Stated problem
Pull each line containing "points" out of the data and copy it.

— start Records —

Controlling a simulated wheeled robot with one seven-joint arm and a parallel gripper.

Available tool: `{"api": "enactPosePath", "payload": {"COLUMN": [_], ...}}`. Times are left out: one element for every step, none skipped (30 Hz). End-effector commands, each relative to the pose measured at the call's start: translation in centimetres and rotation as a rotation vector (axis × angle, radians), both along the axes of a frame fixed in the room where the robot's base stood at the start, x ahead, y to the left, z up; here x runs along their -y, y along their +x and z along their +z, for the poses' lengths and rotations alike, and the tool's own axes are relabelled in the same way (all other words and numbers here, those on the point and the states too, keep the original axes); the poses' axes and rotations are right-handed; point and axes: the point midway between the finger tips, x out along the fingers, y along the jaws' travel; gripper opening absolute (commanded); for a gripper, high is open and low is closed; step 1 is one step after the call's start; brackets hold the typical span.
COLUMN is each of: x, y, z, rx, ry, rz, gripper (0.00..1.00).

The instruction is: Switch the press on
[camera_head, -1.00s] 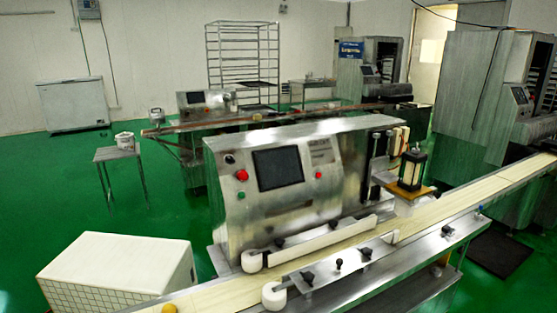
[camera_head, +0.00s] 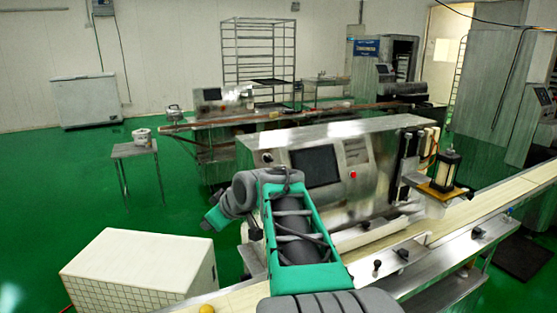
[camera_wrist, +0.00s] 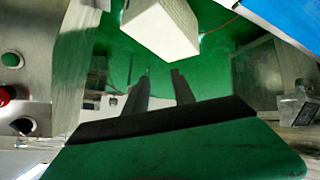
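The press (camera_head: 330,205) is the steel machine in the middle of the head view, with a dark screen (camera_head: 314,166) and a red button (camera_head: 353,174) on its right. My arm hides the panel's lower left; a dark knob (camera_head: 267,157) shows at its upper left. In the wrist view the panel is at the left edge, with a green button (camera_wrist: 12,60), a red button (camera_wrist: 5,94) partly cut off, and a black knob (camera_wrist: 24,126). My gripper (camera_wrist: 161,74) is open and empty, its two dark fingers apart. It is beside the panel, not visibly touching any button.
A white box (camera_head: 138,262) stands at the lower left; it also shows in the wrist view (camera_wrist: 160,27). A conveyor belt (camera_head: 490,205) runs along the press's front. A small stool (camera_head: 135,150) stands farther left on open green floor.

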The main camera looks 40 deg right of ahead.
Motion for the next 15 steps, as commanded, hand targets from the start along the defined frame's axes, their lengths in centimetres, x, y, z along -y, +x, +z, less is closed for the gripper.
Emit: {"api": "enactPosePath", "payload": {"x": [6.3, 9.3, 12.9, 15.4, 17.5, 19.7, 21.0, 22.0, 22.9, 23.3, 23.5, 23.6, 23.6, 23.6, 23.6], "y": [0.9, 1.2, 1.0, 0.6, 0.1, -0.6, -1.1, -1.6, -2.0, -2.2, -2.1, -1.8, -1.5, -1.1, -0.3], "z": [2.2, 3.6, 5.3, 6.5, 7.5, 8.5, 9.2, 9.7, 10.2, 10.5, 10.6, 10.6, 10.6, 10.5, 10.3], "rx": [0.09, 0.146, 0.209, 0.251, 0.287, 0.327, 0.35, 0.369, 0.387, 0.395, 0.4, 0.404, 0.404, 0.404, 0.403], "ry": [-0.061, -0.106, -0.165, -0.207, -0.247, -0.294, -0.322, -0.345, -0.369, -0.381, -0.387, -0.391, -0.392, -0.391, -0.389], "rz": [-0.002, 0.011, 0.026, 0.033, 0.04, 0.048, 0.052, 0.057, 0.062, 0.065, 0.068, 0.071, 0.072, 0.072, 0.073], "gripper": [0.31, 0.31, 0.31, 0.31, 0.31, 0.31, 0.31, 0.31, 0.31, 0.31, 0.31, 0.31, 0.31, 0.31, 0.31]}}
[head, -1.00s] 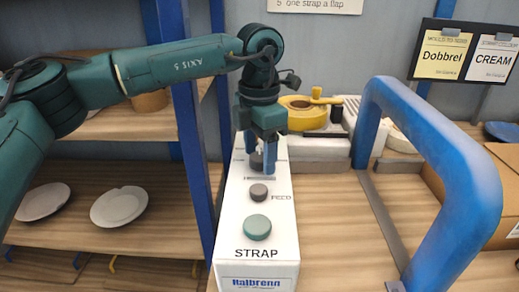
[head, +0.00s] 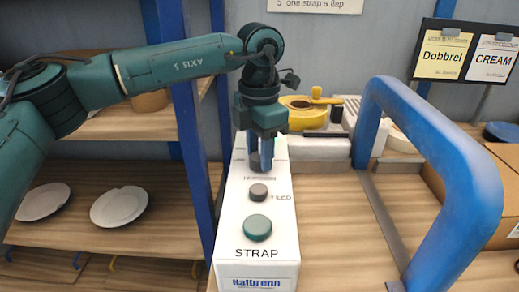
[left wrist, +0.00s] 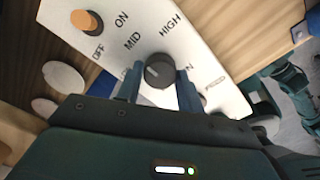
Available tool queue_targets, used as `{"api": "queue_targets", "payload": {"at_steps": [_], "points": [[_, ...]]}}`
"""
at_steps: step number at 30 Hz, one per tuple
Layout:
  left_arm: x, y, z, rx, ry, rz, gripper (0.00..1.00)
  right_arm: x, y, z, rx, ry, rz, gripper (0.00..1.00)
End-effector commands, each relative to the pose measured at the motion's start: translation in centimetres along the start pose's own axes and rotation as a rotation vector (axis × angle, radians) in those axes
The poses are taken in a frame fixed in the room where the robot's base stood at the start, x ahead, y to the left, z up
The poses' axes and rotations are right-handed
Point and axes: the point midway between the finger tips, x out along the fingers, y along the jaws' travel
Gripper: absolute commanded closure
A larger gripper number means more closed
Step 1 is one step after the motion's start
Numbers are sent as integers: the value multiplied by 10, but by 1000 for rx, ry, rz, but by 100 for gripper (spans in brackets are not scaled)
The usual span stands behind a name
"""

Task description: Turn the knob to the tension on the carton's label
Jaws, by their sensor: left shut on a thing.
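The dark tension knob (left wrist: 158,68) is on the white strapping machine panel (left wrist: 215,52), with MID and HIGH printed beside it. Its pale pointer mark is small, and I cannot tell exactly which label it meets. My left gripper (head: 260,168) is shut on the knob, with blue fingers on both sides of it in the left wrist view (left wrist: 158,74). The carton (head: 508,170) stands at the right edge in the head view. Its label (head: 515,231) is cut off and unreadable. My right gripper is out of view.
A blue arch (head: 455,150) rises to the right. Plates (head: 119,206) lie on the left shelf.

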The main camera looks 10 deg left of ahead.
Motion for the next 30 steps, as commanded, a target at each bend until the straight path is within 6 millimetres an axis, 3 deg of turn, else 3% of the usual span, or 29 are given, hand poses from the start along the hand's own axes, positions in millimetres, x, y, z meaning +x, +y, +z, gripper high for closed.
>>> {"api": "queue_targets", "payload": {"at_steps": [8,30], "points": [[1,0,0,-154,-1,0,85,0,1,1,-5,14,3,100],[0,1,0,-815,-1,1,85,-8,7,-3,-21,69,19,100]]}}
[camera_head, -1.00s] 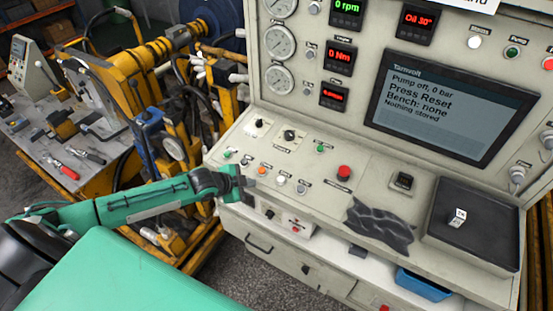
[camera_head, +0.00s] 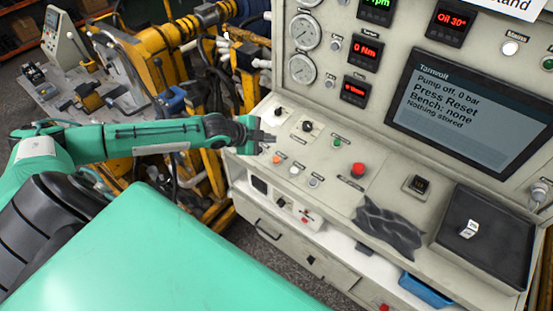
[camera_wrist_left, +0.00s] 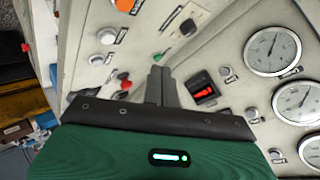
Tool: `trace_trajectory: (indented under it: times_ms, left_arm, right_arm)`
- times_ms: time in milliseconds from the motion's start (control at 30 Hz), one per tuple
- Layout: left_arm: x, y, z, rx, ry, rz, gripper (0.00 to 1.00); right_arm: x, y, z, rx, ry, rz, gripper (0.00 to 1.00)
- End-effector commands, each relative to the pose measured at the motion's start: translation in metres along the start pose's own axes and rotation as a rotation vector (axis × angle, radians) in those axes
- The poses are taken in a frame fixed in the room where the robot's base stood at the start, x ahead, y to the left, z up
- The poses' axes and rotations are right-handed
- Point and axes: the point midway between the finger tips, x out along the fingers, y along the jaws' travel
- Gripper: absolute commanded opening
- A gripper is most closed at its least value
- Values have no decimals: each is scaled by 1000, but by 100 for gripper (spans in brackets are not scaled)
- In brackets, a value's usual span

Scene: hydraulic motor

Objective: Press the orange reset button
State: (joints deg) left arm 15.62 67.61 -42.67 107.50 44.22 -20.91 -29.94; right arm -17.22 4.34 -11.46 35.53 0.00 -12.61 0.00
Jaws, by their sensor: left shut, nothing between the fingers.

— end Records —

The result
Available tool queue_targets, used as `{"api": "queue_targets", "payload": {"at_steps": [_], "points": [[_, ...]]}}`
>>> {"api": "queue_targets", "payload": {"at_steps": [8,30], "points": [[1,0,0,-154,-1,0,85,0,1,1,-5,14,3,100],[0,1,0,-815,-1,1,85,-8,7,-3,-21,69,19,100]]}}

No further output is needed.